JOB. Produce an exact copy of all the data below, dropping every image.

DATASET CONTENT.
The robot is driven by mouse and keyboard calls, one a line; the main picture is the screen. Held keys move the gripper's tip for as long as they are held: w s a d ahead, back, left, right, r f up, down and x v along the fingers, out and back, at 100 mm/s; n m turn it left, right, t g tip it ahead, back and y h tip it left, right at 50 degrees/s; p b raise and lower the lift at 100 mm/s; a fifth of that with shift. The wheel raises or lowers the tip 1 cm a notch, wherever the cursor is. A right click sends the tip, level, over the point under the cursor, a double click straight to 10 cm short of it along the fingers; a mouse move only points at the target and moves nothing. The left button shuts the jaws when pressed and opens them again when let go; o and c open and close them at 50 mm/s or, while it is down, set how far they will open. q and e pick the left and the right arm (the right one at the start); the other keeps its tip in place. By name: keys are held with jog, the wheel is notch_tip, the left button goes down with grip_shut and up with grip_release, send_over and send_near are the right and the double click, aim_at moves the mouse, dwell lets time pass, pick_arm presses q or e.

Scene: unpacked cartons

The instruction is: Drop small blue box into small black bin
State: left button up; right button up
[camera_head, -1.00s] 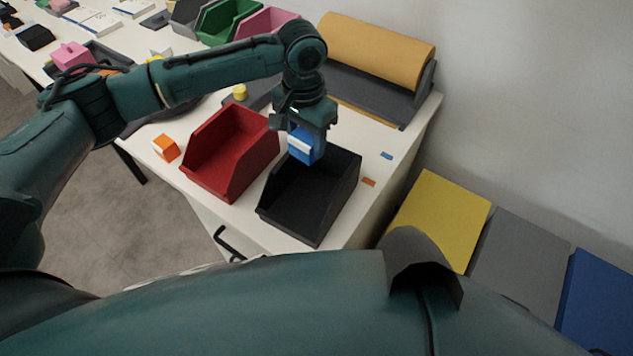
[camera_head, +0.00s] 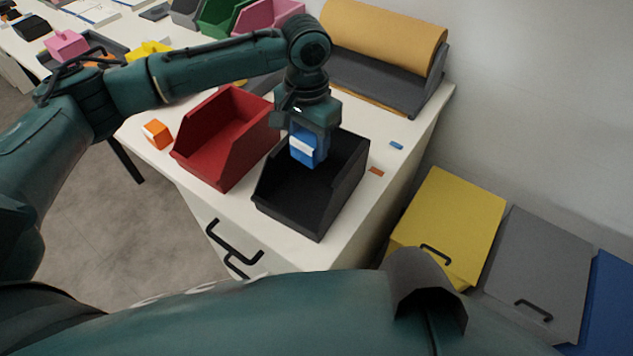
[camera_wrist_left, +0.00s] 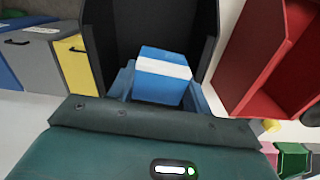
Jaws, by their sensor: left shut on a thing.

RIGHT ANSWER.
The robot is driven by mouse and keyboard calls, one a line; the main picture is the screen. Held keys move the gripper's tip for as long as they are held: w s a d ahead, back, left, right, r f up, down and x v along the fingers, out and back, at 100 mm/s; n m turn it left, right, t g tip it ahead, back and y h tip it left, right at 50 degrees/s; p b raise and lower the lift at 100 mm/s; a fifth of that with shift. The wheel raises or lowers the tip 1 cm a notch, wherever the cursor is. A right click sends the tip, level, over the point under the cursor, a double click straight to 10 cm short of it along the fingers; a mouse move only points at the target and moves nothing. The left button shuts the jaws when pressed and opens them again when let go; o and c open and close them at 50 mm/s or, while it is down, set how far they will open. q and e pick the left and the right arm (the right one at the start); the other keeps its tip in place. By name: keys are held with jog, the wheel is notch_tip, the left button goes down with grip_shut and up with grip_release, send_over and send_near are the right and the double click, aim_at moves the mouse, dwell lets time pass, pick_arm presses q or e.

Scene: unpacked cartons

The instruction is: Drop small blue box into small black bin
State: left button up; right button up
[camera_head, -1.00s] 
[camera_head, +0.00s] 
[camera_wrist_left, +0.00s] 
Jaws, by their sensor: left shut on a thing.

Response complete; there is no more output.